The Reader

I really didn’t know what to expect, going into this book. I honestly thought it was simply a morality story based on an inappropriate relationship. And then when I found out that Hanna used to be an SS officer, I was shocked. I had no idea that the Holocaust featured at all in the look, let alone that it featured so heavily.

I appreciated that Michael cared about Hanna, even after learning what she did. I think that he wanted to hate her; he wanted to see the awfulness of her actions and condemn her for them, but I think that was hard for him because he can’t get past the relationship he once had with her.

I’m glad that Hanna learned to read, and it’s admirable that not only did she learn, but that she focused so heavily on learning about concentration camps and exactly what she did as a part of the Holocaust. While she was completely guilty of her actions and should be held accountable, I can understand that propaganda and even techniques similar to brainwashing could make it difficult for her to see what she truly did. When one is trained to see certain people as less than human, the moral factor goes away. I believe that’s one of the ways that the German people were convinced to do such awful things – by being manipulated and brainwashed. It was brave of Hanna to look outside of herself and attempted to learn what truly happened.

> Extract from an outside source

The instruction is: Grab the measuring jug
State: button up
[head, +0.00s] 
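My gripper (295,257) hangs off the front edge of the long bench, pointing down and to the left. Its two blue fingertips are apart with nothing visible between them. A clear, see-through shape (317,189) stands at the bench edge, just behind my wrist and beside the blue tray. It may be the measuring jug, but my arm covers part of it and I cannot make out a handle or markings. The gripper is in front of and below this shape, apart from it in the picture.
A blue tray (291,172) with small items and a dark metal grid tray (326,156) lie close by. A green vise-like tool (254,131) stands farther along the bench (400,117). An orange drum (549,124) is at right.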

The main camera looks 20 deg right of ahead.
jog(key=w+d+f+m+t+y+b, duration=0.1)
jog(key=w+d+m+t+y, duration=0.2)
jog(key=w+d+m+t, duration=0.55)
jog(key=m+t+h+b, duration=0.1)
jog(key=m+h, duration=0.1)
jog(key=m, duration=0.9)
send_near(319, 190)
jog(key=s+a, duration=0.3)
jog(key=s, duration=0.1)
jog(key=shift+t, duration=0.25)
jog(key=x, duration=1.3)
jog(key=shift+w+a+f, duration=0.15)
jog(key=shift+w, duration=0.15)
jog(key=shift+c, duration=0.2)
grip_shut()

Although it may be an unpopular opinion, I didn’t like the way the elderly lady (whose name I can’t remember) acted upon being offered money from Hanna. She said that it would be like granting Hanna absolution, and she wasn’t willing to do that. While I understand that the things that Hanna did were truly unforgivable, the woman was passing up money that could go directly to amazing causes. She could have helped so many people with that money, but chose not to because she didn’t want to grant Hanna absolution. At this point, Hanna was already dead, so what difference did it make? I understand that the principle is what’s important, and I can’t ever put myself in the woman’s shoes, but still. Fortunately, the money went somewhere important anyway, and contributed to literacy in the Jewish community.

I gave this book three stars on Goodreads.